A new investigative report released on Thursday by non-profit social justice organisation Open Secrets lays out how multinational consultancy firms are cashing in on the climate crisis.

Titled The Climate Consultants: How management consultants cash in on the climate crisis, the investigation, led by Zen Mathe, Michael Marchant, Ra’eesa Prather and Ariella Scher, describes how technocrats in the private sector, paid from the public purse, are influencing government climate change policy, while continuing to consult for the very fossil fuel companies exacerbating the crisis.

Using public documents, interviews and responses to questions, the authors make a case that the government’s increasing reliance on consultants to formulate responses to the climate and energy crises undermines state capacity in the long run and puts democracy at risk by side-lining the voice of the public.

The report points out the massive size of the global management consulting market, which passed the US$1-trillion mark in 2023.

The report notes there was a surge in demand for climate change consultancy in the wake of the 2015 Paris Agreement, which saw 195 countries commit to keeping global warming below 1.5 degrees above pre-industrial levels.

(World temperatures exceeded 1.5 degrees above pre-industrial levels in 2024 — a stark warning that we are on track to break the Paris Agreement target, which refers to long-term warming over a 20 year period.)

As part of their commitment, countries have to submit Nationally Determined Contributions every five years, which detail the actions being taken to reduce greenhouse gas emissions.
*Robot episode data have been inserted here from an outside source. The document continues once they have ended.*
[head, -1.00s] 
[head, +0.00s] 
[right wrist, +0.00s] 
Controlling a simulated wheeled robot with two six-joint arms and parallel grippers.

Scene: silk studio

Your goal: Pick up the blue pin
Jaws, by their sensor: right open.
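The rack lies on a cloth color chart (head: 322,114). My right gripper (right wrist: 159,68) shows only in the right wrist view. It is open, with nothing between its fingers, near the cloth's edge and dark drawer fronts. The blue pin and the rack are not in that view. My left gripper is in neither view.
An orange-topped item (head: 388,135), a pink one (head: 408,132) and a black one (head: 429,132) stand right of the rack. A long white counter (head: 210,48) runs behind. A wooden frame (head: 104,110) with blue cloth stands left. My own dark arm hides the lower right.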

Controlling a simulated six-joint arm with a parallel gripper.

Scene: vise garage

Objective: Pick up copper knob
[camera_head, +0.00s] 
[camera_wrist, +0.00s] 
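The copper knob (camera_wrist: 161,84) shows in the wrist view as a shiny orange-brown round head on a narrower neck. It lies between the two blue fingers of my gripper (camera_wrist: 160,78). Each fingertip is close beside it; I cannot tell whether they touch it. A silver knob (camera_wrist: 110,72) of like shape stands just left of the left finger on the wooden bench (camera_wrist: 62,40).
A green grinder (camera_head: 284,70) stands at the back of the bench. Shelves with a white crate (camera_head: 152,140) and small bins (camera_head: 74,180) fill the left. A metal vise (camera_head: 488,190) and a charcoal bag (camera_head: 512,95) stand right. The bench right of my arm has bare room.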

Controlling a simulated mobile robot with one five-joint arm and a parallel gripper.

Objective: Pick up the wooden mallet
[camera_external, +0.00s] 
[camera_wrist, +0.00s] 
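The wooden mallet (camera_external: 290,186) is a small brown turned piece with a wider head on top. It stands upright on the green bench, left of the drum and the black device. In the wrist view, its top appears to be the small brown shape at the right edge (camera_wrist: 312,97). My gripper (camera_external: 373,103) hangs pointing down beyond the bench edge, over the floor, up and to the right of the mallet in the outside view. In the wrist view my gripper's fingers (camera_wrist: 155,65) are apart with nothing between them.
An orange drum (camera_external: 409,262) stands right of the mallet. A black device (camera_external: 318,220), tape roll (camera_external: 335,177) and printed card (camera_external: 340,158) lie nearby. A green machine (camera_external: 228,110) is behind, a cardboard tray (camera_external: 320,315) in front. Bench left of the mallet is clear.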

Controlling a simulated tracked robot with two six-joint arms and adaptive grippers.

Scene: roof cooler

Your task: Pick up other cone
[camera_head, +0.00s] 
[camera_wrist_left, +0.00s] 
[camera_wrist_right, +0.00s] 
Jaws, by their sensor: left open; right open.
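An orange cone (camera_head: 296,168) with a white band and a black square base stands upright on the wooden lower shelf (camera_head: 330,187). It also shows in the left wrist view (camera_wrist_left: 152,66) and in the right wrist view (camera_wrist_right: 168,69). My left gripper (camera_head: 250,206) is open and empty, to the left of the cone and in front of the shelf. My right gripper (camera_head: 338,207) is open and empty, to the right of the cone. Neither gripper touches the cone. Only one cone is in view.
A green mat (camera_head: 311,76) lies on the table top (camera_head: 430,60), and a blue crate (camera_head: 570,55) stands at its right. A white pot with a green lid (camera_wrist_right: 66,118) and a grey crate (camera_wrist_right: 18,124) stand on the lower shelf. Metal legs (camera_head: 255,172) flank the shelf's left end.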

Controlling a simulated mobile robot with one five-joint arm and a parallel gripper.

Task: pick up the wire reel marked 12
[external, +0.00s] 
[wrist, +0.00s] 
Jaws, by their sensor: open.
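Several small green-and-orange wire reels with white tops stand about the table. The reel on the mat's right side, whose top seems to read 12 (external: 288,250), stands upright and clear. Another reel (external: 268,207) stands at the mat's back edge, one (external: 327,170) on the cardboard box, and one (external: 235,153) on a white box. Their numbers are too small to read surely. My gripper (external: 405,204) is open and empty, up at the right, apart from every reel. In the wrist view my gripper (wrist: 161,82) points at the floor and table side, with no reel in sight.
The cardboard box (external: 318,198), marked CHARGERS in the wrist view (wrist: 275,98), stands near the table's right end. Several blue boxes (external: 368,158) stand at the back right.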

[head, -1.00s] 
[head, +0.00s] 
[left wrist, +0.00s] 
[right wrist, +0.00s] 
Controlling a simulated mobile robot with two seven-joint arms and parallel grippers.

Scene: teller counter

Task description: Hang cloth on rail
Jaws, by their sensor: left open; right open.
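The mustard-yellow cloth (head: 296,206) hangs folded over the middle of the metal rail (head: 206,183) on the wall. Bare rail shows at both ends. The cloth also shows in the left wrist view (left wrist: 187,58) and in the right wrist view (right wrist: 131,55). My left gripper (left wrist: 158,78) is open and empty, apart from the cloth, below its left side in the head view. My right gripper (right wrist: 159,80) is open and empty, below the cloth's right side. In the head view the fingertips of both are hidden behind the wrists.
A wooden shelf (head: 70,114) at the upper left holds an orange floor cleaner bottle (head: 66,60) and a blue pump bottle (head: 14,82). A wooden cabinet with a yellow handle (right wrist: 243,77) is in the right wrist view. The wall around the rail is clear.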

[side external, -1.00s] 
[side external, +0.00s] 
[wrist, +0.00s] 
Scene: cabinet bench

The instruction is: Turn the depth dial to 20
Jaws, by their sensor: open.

This is where consultancy firms have been used to provide modelling and advice.

Yet these firms, three large multinationals known as the Big Three – McKinsey, Bain and Boston Consulting Group (BCG) – and the consulting arms of the Big Four multinational accounting firms – Deloitte, EY, KPMG, and PwC – also continue to do “lucrative work” for fossil fuel companies.

“While consultants will argue that they are a key part of trying to get fossil fuel companies to change, there is little evidence of them doing so. Instead, the evidence is that their clients are steadfastly engaged in misinformation, greenwashing, and lobbying to slow down reforms needed to address the climate crisis,” argues the report.

The report claims there is no “corporate wall” between the consultants working for fossil fuel clients and those advising the government on climate mitigation and adaptation strategies. “They inevitably meet at the same water cooler … (and) chase the same goals of position and profit.”

The report gives examples of how large consultancy firms promote oil and gas production in the short and medium term, which ignores scientific consensus that any further investment in fossil fuel will destroy any attempts to reduce carbon emissions to net-zero by 2050.

The authors claim there is also evidence the consultancy firms “actively facilitate new deals to pursue new fossil fuel developments”. These may be catastrophic for human life in the long term, but are good for profits in the short term.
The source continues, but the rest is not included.